Current pseudo-labeling methods typically select unlabeled nodes based on model confidence or uncertainty (Zhou et al. 2019; Li et al. 2018). They pseudo-label only nodes with high prediction probabilities, preventing adding noisy pseudo-labels for model retraining. However, such high-confidence nodes often carry redundant information conveyed by the given labels, resulting in the limited capacity to improve model performance. Thus, along with model confidence, we propose to take node informativeness into account for pseudo-label selection so as to maximally boost model performance. To this end, a key problem lies in how to measure node informativeness.

Informativeness measure by MI maximization. We define node informativeness as the representativeness of a node in reference to its contextual neighborhood. The intuition behind is that a node is considered informative when it could maximally represent its surrounding neighborhood while minimally reflecting other arbitrary neighborhoods. Hence, the representativeness of a node can be measured by the mutual information (MI) between the node itself and its neighborhood with positive correlation. On account of this, we employ MI maximization techniques (Belghazi et al. 2018) to estimate the MI by measuring how much one node can represent its surrounding neighborhood and discriminate an arbitrary neighborhood. This provides a score for quantifying the informativeness of each node. This principle is formulated as a subgraph-based contrastive learning task, which contrasts each node with its positive and negative context subgraphs.

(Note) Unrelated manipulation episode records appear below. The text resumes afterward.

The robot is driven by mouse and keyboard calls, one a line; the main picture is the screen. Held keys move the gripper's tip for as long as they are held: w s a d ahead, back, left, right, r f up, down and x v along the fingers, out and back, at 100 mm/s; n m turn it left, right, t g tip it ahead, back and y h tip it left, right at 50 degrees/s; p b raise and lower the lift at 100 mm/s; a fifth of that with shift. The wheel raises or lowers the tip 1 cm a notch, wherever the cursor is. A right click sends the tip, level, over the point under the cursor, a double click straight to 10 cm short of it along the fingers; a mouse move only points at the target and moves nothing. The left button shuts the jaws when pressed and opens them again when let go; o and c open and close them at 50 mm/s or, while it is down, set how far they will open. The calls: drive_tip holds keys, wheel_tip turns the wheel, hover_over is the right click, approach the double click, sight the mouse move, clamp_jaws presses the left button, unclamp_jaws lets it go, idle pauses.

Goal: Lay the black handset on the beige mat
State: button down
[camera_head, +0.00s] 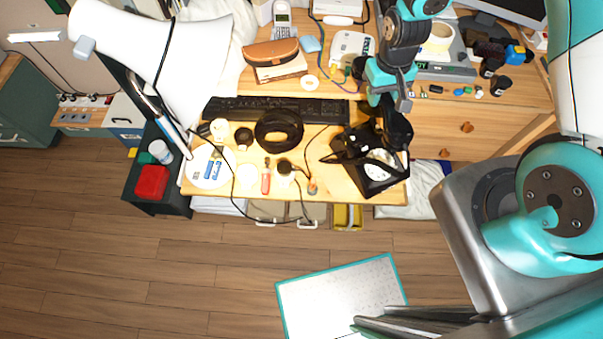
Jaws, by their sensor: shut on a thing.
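My gripper (392,102) reaches down from the top over the right part of the wooden desk. It is shut on the black handset (398,130), whose upper end is partly hidden by the jaws. The handset is just above and behind the black dial phone (376,172). I cannot tell whether it touches the phone. The phone has a pale round dial and stands at the desk's front right corner. I cannot make out a beige mat for certain in this view.
A black keyboard (275,109) and a black ring-shaped object (279,131) lie left of the phone. A dark cable (310,145) crosses the desk. A large white lamp (165,65) looms at upper left. Small items crowd the desk's back right.

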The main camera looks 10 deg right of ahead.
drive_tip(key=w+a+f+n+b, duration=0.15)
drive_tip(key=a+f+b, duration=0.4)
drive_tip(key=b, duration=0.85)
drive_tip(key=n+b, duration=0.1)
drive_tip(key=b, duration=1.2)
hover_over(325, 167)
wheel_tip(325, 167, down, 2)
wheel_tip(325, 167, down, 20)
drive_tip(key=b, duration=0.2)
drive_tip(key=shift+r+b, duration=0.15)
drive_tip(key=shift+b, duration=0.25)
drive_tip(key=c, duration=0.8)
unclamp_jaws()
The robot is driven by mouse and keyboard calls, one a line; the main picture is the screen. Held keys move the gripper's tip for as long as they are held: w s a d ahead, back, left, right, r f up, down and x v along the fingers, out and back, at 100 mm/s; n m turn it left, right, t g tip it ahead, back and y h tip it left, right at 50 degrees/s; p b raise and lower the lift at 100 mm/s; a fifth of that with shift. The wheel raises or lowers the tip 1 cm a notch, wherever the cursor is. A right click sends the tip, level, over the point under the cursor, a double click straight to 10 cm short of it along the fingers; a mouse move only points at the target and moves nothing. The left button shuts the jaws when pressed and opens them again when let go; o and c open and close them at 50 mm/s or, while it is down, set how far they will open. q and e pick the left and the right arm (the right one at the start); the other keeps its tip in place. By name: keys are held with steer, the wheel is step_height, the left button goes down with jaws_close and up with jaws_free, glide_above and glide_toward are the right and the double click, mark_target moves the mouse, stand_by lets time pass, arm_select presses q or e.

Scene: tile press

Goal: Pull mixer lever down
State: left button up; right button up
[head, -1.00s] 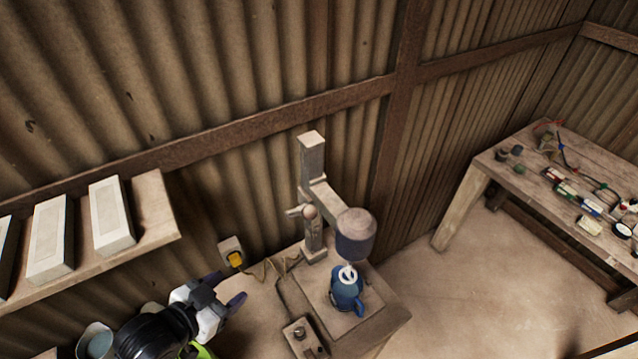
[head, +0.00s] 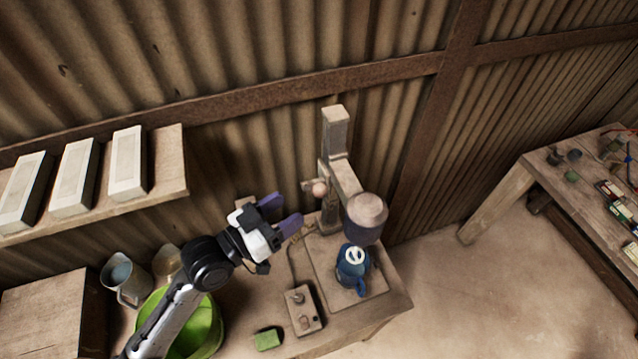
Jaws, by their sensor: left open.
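The mixer (head: 335,133) stands on the wooden table, an upright post with an arm that carries a rounded grey head (head: 367,213). The mixer lever, with a round pinkish knob (head: 319,189), sticks out on the left side of the post. A blue pitcher (head: 351,266) stands under the mixer head. My left gripper (head: 281,213) is open and empty, its purple fingers pointing right toward the knob, a short way to its left and apart from it in the picture. My right gripper is not in view.
A switch box (head: 303,309) and a green block (head: 267,339) lie on the table (head: 385,304). A green basin (head: 207,328) and a metal jug (head: 124,277) are at lower left. A shelf (head: 169,178) with white blocks hangs at left.

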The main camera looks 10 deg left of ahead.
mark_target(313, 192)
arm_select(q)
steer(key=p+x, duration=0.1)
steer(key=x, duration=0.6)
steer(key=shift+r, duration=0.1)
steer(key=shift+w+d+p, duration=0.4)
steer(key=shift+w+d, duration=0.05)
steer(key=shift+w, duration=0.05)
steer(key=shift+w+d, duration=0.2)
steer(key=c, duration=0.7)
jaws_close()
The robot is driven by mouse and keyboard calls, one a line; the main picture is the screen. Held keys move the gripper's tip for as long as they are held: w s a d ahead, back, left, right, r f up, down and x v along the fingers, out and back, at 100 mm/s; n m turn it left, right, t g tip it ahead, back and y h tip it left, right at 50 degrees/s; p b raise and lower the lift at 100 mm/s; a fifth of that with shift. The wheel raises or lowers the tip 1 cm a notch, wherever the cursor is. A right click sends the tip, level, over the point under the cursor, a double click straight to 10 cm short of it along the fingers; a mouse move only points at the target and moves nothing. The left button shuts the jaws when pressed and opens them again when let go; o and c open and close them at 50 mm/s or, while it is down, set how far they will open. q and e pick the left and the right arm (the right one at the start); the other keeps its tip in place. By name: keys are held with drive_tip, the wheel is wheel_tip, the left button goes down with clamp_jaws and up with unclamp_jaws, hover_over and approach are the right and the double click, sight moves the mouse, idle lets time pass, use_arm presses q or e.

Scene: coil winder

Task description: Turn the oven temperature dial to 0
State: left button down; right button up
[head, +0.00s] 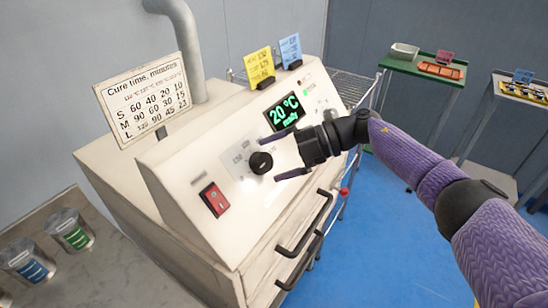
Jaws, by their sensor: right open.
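The oven (165,165) is a cream-white cabinet with a sloped control panel. A round black dial (261,163) sits on the panel, with small markings around it that are too small to read. A display (284,113) above it reads 20 °C in green, with a smaller line beneath. My right gripper (276,162) comes in from the right and is open, one finger above and one below the dial's right side. I cannot tell whether the fingers touch the dial. My left gripper is not in view.
A red rocker switch (214,199) is left of the dial. Dark door handles (305,235) stick out below the panel. A cure-time sign (145,98) and yellow (260,66) and blue cards (290,49) stand on top. Blue floor lies open at right.

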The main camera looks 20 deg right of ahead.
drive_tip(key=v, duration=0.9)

Given a graph \({\mathcal {G}}=\{{\mathcal {V}}, {\mathcal {E}}, X\}\) with learned node embeddings H, for each node \(v \in {\mathcal {V}}\), we define its positive subgraph as a local r-hop subgraph \({\mathcal {N}}_v\) centered at node v, and its negative subgraph as an r-hop subgraph \({\mathcal {N}}_u\) centered at an arbitrary node u. The mutual information \(I^{\mathcal {G}}(v)\) between node v and its neighborhood can then be measured by a GAN-like divergence (Nowozin et al. 2016) as follows,

$$\begin{aligned} \begin{aligned} I^{\mathcal {G}} \geqslant {\hat{I}}^{\mathcal {G}}&= \max _{\omega } \frac{1}{|{\mathcal {V}}|}\sum _{v\in {\mathcal {V}}}[MI_{\omega }(h_v, H_{{\mathcal {N}}_v}) + MI_{\omega }(h_v, H_{{\mathcal {N}}_u})], \end{aligned} \end{aligned}$$
(5)

where \(h_v\) is node v’s embedding generated from the GNN encoder, \(H_{{\mathcal {N}}_v}\) and \(H_{{\mathcal {N}}_u}\) are the embedding sets of subgraphs centered at node v and u, respectively. \(MI_{\omega }\) is a trainable neural network parameterized by \(\omega \). \(MI_{\omega }(h_v, H_{{\mathcal {N}}_v})\) indicates the affinity between positive pairs, while \(MI_{\omega }(h_v, H_{{\mathcal {N}}_u})\) indicates the discrepancy between negative pairs. Our objective is to estimate \(I^{\mathcal {G}}\) by maximizing \(MI_{\omega }(h_v, H_{{\mathcal {N}}_v})\) while minimizing \(MI_{\omega }(h_v, H_{{\mathcal {N}}_u})\), which is in essence a contrastive objective.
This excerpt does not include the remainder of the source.